Please repeat, exactly and with nothing added, the lines running from the line that contains "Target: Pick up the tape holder" to the line that contains "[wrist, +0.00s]", both lines included.

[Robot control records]

---*---

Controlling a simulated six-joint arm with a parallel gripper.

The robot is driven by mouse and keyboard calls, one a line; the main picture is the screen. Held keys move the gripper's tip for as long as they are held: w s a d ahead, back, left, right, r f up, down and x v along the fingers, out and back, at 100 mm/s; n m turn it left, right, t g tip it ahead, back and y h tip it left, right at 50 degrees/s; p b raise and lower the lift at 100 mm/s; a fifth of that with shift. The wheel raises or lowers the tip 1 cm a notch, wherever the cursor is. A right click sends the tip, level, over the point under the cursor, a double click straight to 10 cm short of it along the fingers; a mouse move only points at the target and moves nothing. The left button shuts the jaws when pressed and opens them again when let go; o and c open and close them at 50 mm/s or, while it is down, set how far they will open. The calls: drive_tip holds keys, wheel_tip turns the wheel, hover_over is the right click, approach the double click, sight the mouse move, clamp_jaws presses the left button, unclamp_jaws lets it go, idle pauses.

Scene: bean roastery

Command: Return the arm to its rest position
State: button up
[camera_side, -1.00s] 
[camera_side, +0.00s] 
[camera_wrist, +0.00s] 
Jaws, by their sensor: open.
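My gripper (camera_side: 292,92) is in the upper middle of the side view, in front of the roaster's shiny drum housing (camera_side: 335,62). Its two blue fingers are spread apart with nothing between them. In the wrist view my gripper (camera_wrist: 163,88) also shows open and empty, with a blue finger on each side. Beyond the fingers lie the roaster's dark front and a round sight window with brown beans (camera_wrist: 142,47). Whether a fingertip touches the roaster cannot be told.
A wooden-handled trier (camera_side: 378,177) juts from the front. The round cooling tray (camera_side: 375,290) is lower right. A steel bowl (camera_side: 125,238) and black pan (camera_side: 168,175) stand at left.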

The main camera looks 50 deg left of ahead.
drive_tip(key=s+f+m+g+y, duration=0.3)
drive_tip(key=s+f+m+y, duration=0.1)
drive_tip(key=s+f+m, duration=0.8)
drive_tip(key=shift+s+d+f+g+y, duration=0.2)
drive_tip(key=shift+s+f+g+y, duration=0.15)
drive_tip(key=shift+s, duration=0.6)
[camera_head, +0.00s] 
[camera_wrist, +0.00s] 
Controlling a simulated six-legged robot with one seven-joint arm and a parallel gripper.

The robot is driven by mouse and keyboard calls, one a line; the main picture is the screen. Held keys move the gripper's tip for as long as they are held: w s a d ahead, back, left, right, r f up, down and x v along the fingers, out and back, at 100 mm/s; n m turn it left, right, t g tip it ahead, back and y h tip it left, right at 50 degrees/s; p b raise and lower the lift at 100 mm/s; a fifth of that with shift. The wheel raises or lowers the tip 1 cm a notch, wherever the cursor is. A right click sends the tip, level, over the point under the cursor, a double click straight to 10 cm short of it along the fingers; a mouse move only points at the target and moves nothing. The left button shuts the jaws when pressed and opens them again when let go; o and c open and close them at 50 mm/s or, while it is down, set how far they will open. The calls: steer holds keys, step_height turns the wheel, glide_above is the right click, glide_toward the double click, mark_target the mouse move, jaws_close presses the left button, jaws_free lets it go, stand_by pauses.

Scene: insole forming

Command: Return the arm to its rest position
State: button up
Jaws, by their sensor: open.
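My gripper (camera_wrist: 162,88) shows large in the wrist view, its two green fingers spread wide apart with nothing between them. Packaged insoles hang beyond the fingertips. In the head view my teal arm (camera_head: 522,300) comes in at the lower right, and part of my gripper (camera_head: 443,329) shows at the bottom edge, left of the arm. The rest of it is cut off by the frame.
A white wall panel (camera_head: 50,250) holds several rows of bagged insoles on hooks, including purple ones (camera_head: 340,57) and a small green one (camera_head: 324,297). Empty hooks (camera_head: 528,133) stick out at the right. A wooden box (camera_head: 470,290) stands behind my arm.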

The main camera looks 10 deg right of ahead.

---*---

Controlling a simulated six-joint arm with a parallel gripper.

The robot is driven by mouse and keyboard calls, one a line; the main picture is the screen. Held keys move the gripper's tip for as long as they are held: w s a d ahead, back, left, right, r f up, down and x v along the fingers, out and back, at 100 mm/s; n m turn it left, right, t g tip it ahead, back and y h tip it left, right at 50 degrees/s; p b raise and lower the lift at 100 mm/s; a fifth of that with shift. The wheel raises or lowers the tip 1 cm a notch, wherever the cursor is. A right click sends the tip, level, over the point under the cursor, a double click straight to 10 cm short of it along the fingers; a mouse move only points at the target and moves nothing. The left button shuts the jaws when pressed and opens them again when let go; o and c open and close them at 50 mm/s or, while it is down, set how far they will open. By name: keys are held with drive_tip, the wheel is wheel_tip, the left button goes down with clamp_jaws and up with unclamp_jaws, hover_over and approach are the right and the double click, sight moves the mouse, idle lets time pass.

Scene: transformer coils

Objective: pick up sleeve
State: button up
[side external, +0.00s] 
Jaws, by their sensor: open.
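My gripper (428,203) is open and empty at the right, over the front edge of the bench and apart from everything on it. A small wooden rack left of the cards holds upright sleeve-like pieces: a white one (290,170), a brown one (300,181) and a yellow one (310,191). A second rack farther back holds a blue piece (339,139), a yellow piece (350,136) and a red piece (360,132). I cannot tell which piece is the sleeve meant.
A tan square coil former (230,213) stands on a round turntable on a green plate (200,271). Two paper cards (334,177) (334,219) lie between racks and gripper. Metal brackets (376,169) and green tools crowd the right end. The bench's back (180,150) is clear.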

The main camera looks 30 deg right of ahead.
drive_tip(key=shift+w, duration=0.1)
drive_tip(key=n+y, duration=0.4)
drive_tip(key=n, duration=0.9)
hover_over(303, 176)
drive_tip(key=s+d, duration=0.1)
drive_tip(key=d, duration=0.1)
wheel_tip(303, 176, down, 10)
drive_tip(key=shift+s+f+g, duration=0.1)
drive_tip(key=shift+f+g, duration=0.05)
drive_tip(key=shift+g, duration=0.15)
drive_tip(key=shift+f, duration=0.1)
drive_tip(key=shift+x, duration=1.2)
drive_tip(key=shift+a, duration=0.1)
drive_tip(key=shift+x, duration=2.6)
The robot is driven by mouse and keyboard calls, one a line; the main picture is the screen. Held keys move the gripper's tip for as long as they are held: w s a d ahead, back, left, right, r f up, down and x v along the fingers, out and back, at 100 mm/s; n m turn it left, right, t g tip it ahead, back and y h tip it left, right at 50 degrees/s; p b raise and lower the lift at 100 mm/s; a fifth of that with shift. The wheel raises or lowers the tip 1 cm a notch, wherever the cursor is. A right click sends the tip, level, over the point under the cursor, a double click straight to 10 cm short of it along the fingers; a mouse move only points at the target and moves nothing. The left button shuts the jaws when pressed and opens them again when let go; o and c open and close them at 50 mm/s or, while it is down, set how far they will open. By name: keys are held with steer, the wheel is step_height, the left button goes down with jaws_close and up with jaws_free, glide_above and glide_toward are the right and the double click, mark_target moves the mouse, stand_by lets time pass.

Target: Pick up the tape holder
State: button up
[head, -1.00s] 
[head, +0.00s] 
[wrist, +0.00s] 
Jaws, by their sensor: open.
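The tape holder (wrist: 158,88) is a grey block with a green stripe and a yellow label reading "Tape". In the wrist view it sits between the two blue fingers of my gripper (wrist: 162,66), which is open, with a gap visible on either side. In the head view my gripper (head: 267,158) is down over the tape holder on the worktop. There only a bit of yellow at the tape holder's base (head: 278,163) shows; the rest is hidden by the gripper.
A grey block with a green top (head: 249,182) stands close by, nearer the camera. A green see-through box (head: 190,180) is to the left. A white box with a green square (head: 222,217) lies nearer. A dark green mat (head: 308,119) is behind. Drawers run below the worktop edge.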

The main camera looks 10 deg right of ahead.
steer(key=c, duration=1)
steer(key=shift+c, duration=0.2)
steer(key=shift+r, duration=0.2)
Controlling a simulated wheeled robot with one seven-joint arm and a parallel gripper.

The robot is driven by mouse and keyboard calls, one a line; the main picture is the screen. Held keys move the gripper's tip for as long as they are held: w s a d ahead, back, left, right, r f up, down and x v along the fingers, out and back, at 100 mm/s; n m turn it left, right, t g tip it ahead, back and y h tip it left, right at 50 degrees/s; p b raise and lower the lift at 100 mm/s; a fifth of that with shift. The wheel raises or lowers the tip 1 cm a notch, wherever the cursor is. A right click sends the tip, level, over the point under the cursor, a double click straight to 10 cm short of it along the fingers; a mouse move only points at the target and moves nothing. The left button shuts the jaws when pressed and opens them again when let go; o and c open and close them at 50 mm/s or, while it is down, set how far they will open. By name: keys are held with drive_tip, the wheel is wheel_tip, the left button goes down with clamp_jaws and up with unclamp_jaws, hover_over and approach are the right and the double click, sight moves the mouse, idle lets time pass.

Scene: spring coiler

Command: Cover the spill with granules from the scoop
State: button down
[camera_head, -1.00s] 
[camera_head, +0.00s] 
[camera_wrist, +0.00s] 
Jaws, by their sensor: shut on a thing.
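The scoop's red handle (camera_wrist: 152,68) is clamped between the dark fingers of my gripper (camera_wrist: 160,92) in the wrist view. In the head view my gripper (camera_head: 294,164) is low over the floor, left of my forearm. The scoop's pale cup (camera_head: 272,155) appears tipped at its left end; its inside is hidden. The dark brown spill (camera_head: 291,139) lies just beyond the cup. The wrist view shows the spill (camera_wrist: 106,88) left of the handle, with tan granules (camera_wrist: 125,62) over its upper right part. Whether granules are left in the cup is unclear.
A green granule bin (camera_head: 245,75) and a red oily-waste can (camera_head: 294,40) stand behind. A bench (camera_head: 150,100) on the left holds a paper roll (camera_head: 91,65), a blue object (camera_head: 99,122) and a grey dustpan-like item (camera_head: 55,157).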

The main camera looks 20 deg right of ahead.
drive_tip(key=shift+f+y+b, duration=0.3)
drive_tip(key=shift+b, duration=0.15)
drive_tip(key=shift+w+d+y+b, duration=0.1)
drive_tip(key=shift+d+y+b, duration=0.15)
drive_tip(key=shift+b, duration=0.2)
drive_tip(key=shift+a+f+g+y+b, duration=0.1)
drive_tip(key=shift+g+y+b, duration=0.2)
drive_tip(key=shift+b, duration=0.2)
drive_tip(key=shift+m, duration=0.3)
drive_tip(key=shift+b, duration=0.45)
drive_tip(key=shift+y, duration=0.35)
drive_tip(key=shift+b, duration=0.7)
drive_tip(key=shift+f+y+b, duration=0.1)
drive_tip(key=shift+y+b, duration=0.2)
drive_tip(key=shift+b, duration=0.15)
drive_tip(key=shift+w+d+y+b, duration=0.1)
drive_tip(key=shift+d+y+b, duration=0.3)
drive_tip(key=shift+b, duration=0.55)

---*---

• **Reply to the exercise**:
Target: Pick up the tape holder
State: button up
[head, -1.00s] 
[head, +0.00s] 
[wrist, +0.00s] 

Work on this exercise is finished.